▸ **Set exercise**
Would you print the records below from the first line through the line containing "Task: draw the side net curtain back", skipping the pictures?
* Begin *
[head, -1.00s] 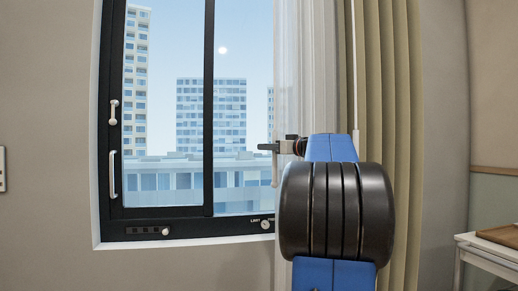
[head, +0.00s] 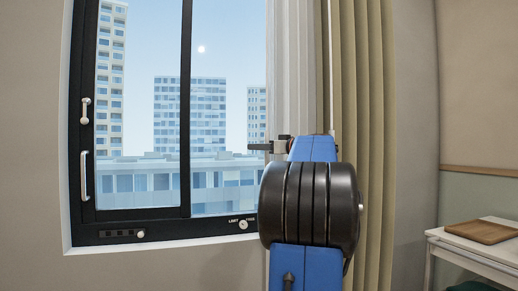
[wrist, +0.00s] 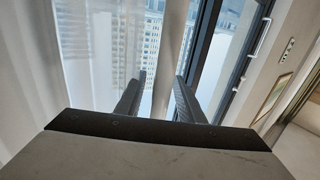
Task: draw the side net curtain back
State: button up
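The white net curtain (head: 288,70) hangs bunched at the right side of the window in the head view. It also fills the left of the wrist view (wrist: 35,60) as sheer folds. My gripper (head: 268,146) is at the net's left edge, partly hidden by my arm. In the wrist view my two fingers (wrist: 160,90) stand apart, with a pale upright rod (wrist: 170,55) between them. I see a narrow gap beside the rod and no clear grip on it. The net's lower part is hidden behind my arm.
The dark-framed window (head: 186,110) has two white handles at left. A beige heavy curtain (head: 375,120) hangs right of the net, with a thin wand before it. A side table (head: 470,245) with a brown board (head: 482,231) stands at lower right. The wall left of the window is bare.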

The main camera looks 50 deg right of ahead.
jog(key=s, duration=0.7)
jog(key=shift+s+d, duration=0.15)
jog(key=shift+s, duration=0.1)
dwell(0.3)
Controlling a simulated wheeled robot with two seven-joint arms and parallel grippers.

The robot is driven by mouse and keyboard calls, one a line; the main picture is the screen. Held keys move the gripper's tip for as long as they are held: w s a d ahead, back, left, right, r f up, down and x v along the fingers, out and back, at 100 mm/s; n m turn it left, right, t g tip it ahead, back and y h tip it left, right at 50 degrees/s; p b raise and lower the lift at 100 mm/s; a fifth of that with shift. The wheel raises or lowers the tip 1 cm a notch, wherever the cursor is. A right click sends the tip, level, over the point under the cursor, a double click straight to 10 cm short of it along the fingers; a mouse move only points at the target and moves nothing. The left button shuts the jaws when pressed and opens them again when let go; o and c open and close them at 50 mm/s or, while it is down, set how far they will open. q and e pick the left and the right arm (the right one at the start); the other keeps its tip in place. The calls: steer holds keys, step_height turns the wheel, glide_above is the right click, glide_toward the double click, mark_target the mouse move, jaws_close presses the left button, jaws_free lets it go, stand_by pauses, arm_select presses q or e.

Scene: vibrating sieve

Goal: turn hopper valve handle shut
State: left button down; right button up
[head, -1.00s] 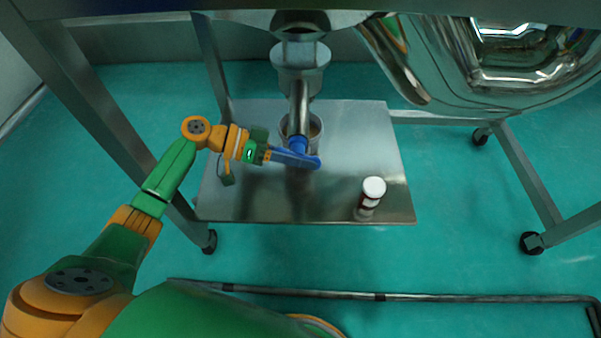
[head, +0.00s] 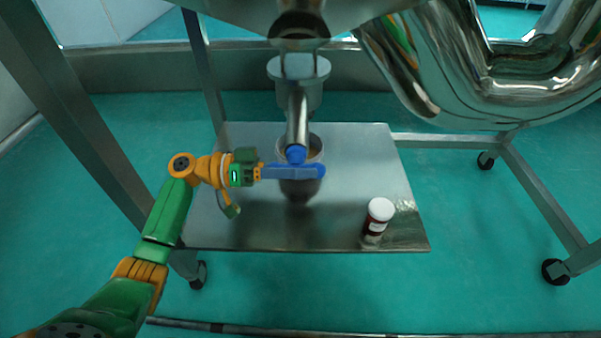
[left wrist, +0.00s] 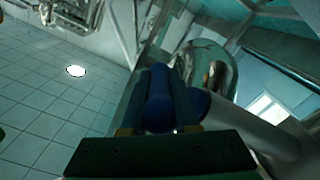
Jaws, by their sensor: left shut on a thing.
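The blue hopper valve handle (head: 308,172) sits at the lower end of the steel outlet pipe (head: 298,115). In the head view it lies roughly level, crosswise under the pipe. My left gripper (head: 266,173) reaches in from the left and is shut on the handle. In the left wrist view the blue handle (left wrist: 158,100) is between the two dark fingers of the left gripper (left wrist: 160,95). The round container (head: 303,190) stands under the outlet, partly hidden by the handle. My right gripper is not in view.
A steel shelf (head: 230,225) carries the container and a white-capped bottle (head: 378,218) to its right. Frame legs (head: 540,195) stand on both sides, and a large polished steel vessel (head: 480,75) hangs at the upper right. The shelf's front right is otherwise clear.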

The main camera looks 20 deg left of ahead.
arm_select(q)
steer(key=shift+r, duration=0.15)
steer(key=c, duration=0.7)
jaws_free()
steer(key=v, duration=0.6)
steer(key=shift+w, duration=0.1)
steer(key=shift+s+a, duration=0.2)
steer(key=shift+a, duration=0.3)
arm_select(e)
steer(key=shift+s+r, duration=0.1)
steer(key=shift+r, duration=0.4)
* End *
▸ **Task solution**
[head, -1.00s] 
[head, +0.00s] 
[wrist, +0.00s] 
Task: draw the side net curtain back

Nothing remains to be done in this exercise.